Экономический процесс можно рассматривать  как единство двух взаимосвязанных сторон, или аспектов, один из которых можно назвать ресурсно-технологическим, а второй — институциональным [2].

С ресурсно-технологической стороны  экономика выступает как система способов соединения ресурсов для производства благ и услуг. Институциональный аспект экономики — это механизм социального упорядочивания экономических действий. При таком определении институциональный аспект экономики понимается существенно шире, чем так называемый хозяйственный механизм (плановый или рыночный). План и рынок как понятия, при всех их различиях, относятся к одному классу способов социального упорядочивания экономических действий. И тот, и другой основывается на принципе рационирования, т.е. на целенаправленном выборе из альтернативных способов использования ограниченных ресурсов.

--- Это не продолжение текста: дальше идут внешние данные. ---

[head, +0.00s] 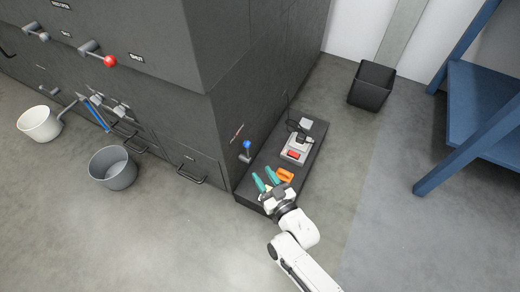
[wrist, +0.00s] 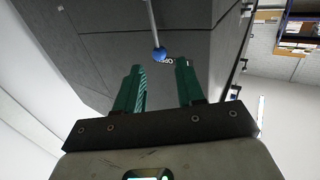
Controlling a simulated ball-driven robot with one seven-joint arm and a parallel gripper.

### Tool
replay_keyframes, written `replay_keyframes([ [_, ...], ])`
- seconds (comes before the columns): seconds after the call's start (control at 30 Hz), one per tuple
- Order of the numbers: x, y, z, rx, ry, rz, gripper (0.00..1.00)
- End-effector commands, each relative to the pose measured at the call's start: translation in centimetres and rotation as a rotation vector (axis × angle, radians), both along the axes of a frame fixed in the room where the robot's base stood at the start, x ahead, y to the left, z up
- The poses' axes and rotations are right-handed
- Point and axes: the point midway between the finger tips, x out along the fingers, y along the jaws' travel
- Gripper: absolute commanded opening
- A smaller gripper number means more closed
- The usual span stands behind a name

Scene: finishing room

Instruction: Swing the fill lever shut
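A lever with a blue ball knob (head: 247,145) sticks out from the side of the dark grey machine (head: 215,110). In the wrist view its blue knob (wrist: 159,54) and thin grey rod show ahead, between the two fingertips in the picture. My gripper (head: 265,179) has green fingers that are spread and empty, below and right of the knob in the head view. In the wrist view the gripper (wrist: 158,68) is also open, apart from the knob. A label behind the knob is partly hidden, so I cannot read whether this is the fill lever.
A black plinth (head: 315,130) beside the machine carries a grey device with a red button (head: 294,154) and an orange object (head: 285,175). A red-knobbed lever (head: 109,61) is on the front. Buckets (head: 113,168), a black bin (head: 371,86) and blue shelving (head: 470,140) stand around open floor.

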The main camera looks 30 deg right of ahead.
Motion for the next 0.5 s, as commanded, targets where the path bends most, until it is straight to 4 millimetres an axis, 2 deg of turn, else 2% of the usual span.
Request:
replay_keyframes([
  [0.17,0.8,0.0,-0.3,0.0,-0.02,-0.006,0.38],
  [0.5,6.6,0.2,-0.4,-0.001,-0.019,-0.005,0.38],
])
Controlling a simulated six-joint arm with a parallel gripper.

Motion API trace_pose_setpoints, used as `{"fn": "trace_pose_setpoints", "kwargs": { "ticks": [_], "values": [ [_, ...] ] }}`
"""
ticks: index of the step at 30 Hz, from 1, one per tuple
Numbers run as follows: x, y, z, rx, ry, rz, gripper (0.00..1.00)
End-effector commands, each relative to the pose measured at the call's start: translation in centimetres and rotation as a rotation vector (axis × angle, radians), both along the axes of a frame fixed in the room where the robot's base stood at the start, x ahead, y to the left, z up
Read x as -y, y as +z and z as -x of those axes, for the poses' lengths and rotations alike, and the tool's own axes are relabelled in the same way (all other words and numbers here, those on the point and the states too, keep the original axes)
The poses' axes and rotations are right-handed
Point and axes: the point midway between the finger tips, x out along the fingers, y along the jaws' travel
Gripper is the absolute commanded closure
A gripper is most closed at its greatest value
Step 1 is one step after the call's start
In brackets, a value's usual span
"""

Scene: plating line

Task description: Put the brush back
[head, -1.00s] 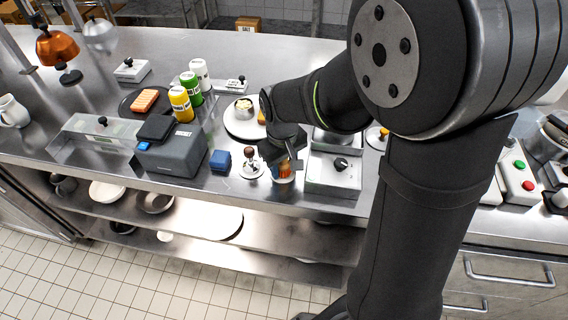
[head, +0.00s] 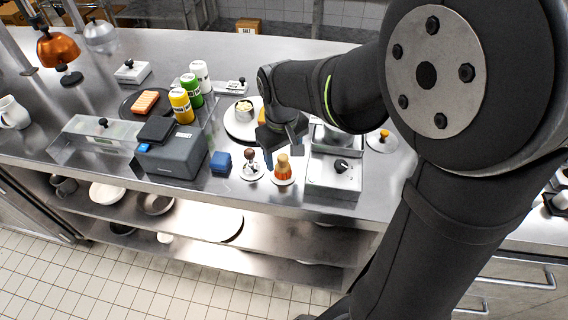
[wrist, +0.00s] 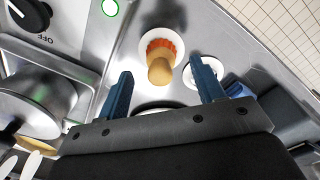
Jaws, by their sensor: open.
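The brush, with a tan wooden handle and orange bristles (head: 283,168), stands upright, bristles down, on a small white round dish (head: 284,182) near the front edge of the steel counter. The wrist view shows the brush (wrist: 161,66) from above, beyond my fingertips and roughly between them. My gripper (head: 283,157) is open and empty, just behind and above the brush in the head view. The blue fingers of my gripper (wrist: 162,80) are spread apart in the wrist view and do not visibly touch the brush.
A second small white dish with a dark-knobbed tool (head: 250,165) stands just left of the brush. A burner unit with a knob (head: 335,172) and pot is close on the right. A blue cube (head: 220,163) and grey printer-like box (head: 172,152) stand further left.

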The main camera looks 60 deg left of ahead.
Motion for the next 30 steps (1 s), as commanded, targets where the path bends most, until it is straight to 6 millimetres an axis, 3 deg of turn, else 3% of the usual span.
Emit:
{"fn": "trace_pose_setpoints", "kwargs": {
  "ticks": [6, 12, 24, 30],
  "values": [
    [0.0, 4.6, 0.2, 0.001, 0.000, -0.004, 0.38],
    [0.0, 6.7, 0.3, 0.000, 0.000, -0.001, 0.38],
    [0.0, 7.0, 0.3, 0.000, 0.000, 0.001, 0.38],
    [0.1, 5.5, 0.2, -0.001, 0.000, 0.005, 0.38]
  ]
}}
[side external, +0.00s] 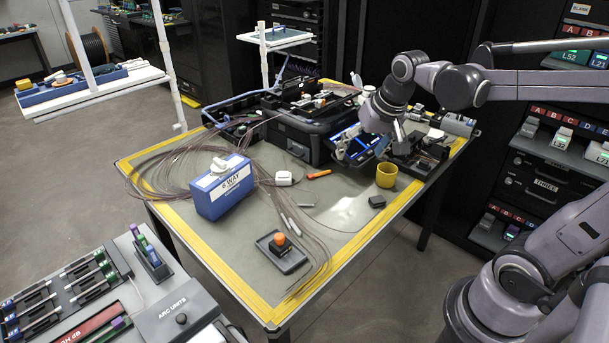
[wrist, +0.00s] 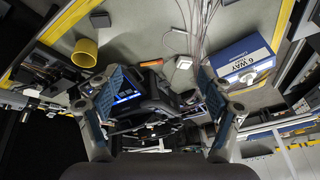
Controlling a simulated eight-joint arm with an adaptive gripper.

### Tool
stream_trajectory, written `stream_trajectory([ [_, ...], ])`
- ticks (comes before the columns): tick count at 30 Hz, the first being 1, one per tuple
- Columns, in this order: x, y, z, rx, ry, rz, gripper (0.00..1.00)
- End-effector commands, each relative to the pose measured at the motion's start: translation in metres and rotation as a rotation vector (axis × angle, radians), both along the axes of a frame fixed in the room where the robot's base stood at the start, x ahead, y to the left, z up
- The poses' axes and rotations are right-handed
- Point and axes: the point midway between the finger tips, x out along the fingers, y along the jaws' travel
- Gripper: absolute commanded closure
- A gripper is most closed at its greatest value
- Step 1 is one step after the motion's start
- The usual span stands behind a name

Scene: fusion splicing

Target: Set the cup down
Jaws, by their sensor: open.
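The yellow cup (side external: 386,176) stands upright on the work table (side external: 345,215), near its right side. It also shows in the wrist view (wrist: 85,53), up and left of my fingers, apart from them. My gripper (wrist: 162,76) is open, its two blue-grey fingers spread wide with nothing between their tips. In the side view my wrist is above and behind the cup, over the splicer area; the fingers there are hard to tell from the dark equipment. The splicer's lit blue screen (wrist: 128,97) shows between my fingers.
A blue-and-white 6-way box (side external: 222,187) stands at the table's left, with loose fibres around it. A small dark block (side external: 377,201) lies by the cup. An orange-topped button (side external: 280,240) sits on a dark pad at the front. The grey mat between is mostly clear.

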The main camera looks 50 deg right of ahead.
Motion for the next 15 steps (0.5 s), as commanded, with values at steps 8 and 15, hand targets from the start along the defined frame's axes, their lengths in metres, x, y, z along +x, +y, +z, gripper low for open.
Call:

Суть ролевого механизма в том, что отношения между людьми осуществляются как своего рода спектакли с расписанными ролями и заранее известными мотивировками действий, определенными для каждой роли. Люди как бы приспосабливаются к общепризнанной, стандартной, обкатанной в социальном опыте модели своего собственного поведения. Тем самым они реализуют взаимные ожидания и только благодаря этому способны к сотрудничеству.

Способность к согласованному действию в экономической плоскости — это главный ресурс, производимый институциональной структурой экономики, главный элемент «человеческого капитала». Для узкоэкономического взгляда на вещи он менее бросается в глаза, чем другие элементы человеческого капитала — здоровье, благосостояние и уровень образования работников. Поэтому значимость этого ресурса для экономики, а также обратное влияние экономики на способность к согласованному действию, благотворное или разрушающее, изучены, гораздо меньше. Взаимосвязь ресурсно-технологического и институционального аспектов воспроизводства следует понимать с учетом изложенного выше, именно как взаимное влияние, взаимный отбор технологических условий воспроизводства благ и услуг, с одной стороны, и социальных условий воспроизводства способности к согласованному действию — с другой.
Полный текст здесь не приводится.